Robot state and action records:
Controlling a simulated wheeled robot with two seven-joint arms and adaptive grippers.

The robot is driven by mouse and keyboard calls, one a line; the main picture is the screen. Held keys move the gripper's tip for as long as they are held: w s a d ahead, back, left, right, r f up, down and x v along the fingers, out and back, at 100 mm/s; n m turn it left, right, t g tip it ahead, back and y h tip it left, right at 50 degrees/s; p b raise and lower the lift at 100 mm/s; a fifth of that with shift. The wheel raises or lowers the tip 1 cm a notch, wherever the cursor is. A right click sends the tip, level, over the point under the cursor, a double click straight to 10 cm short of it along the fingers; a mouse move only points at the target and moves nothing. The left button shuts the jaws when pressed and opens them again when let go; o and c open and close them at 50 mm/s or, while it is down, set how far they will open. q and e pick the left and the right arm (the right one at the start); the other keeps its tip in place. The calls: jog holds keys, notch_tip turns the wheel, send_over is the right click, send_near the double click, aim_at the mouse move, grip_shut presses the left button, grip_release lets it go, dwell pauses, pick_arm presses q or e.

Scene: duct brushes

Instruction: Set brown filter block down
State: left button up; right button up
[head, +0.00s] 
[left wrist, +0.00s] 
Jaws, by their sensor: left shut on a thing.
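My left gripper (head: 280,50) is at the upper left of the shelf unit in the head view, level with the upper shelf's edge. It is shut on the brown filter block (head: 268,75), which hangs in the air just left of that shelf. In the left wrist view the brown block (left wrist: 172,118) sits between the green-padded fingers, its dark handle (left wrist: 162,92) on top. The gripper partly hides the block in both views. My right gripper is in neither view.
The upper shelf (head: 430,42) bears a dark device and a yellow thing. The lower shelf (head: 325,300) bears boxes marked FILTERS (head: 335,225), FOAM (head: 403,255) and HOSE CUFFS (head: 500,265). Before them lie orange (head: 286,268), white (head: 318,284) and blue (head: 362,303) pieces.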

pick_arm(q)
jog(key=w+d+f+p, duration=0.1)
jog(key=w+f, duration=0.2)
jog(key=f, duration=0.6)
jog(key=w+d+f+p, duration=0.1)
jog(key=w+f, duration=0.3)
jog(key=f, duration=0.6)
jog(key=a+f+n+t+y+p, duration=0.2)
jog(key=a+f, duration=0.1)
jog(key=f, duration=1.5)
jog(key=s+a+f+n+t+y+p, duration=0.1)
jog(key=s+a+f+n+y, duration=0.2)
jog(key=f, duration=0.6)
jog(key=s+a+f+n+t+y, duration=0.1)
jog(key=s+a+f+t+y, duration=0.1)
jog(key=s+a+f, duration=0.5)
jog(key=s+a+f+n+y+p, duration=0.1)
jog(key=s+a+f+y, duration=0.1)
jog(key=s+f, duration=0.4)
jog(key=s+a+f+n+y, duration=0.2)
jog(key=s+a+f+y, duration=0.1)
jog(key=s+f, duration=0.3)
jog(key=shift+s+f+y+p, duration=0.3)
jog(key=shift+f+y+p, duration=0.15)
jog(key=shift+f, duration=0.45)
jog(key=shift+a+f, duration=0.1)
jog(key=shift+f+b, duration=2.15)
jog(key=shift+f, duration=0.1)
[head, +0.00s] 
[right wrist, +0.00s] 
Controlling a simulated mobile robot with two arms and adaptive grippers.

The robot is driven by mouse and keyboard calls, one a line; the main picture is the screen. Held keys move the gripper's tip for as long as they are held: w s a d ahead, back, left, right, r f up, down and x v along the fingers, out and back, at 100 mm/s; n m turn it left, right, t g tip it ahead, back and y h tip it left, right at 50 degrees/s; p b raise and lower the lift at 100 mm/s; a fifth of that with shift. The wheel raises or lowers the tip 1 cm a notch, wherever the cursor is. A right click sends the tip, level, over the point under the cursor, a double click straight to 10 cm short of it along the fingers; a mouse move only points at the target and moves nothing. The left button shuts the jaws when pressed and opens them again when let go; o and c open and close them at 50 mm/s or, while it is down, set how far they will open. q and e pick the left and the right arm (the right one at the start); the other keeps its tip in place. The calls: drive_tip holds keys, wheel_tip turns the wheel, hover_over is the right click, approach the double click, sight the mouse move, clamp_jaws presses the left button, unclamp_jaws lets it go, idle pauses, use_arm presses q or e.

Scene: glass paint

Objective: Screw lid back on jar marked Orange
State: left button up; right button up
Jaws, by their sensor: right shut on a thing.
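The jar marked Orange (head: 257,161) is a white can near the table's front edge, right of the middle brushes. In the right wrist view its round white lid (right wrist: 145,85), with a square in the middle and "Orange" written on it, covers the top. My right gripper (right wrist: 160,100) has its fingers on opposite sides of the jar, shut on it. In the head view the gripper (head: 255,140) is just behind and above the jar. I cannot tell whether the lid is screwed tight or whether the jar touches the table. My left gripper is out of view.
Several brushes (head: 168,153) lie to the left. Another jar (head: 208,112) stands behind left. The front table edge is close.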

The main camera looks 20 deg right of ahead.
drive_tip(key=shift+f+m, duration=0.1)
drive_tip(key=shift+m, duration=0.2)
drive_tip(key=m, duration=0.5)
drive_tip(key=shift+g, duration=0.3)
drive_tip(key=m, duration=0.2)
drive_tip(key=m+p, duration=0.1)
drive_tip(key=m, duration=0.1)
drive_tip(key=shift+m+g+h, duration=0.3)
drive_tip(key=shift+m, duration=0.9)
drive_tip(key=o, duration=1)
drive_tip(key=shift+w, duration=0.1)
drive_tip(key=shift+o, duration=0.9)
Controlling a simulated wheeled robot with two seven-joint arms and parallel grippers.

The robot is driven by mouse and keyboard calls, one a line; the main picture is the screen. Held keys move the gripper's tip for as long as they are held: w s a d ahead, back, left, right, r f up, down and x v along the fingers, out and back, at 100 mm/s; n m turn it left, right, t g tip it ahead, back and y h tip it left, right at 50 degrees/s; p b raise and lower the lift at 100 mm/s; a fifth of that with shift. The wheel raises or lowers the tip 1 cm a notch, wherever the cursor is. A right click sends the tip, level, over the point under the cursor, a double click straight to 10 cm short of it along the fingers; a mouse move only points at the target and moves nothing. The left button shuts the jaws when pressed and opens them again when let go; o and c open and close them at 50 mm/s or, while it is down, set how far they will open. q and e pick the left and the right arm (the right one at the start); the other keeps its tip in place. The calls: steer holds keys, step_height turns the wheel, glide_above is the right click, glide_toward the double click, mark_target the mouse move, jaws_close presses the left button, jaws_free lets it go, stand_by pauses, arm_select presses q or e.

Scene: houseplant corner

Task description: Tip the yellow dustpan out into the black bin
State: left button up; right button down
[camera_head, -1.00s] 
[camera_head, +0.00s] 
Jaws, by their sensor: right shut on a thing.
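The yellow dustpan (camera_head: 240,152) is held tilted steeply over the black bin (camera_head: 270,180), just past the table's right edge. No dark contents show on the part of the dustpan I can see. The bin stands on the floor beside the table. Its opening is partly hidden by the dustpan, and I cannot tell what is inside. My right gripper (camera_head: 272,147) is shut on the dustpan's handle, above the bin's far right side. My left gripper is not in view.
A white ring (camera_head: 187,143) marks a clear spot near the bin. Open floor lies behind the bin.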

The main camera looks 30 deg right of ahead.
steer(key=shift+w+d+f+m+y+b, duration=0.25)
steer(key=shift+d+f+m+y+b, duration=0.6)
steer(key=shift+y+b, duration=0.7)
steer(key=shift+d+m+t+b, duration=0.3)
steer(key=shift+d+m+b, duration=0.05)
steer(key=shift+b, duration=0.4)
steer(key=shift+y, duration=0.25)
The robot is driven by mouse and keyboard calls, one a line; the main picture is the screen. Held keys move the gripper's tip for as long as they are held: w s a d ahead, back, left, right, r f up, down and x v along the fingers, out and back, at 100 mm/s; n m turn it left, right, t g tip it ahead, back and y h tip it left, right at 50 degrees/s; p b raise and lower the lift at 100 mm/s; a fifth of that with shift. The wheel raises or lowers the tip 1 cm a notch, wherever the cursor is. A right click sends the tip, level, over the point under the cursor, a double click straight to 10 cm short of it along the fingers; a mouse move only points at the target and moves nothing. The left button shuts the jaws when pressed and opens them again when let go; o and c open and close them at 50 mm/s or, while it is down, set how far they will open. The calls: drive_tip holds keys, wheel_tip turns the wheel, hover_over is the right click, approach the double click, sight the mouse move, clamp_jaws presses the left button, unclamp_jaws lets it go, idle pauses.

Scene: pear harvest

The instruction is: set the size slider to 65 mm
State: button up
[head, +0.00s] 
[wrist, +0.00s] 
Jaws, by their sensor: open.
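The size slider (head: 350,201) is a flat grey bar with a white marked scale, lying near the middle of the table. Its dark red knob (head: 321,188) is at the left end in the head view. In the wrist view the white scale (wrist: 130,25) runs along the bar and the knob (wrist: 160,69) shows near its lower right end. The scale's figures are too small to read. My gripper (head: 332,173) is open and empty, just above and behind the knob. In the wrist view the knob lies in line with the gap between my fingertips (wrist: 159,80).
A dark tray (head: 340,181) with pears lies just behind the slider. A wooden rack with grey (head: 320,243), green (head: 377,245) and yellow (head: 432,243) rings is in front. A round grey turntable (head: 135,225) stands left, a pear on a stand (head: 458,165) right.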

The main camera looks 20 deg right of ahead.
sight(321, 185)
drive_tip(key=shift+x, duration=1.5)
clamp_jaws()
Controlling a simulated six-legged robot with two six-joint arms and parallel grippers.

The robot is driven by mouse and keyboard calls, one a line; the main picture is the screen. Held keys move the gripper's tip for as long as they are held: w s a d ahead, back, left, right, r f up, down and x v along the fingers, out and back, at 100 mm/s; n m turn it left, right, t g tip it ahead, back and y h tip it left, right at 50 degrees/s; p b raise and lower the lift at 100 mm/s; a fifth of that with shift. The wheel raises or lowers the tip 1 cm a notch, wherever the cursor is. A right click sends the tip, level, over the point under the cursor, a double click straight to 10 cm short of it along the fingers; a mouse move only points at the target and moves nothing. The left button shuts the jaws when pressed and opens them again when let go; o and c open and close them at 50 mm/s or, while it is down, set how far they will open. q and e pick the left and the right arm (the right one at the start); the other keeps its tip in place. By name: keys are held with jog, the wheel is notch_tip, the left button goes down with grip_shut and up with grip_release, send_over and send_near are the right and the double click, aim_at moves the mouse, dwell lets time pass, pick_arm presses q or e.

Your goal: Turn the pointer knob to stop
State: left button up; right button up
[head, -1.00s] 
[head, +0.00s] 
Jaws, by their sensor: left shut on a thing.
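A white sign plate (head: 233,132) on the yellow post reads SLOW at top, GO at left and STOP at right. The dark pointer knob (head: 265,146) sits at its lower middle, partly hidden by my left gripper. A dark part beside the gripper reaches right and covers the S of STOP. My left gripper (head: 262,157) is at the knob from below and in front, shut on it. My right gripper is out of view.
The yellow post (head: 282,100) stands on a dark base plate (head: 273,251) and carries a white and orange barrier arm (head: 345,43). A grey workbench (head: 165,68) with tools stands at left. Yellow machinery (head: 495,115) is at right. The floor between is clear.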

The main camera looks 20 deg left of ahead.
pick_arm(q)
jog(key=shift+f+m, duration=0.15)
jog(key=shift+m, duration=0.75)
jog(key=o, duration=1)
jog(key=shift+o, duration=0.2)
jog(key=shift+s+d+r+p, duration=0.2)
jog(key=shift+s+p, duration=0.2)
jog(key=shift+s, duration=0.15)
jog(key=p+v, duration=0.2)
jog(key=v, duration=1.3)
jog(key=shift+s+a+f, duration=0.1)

-- What to produce --
Beginning with the line that contains "Instruction: Set brown filter block down" and ending with the line that contains "[left wrist, +0.00s]", repeat exactly those lines and no others.

-- Complete answer --
Instruction: Set brown filter block down
State: left button up; right button up
[head, +0.00s] 
[left wrist, +0.00s] 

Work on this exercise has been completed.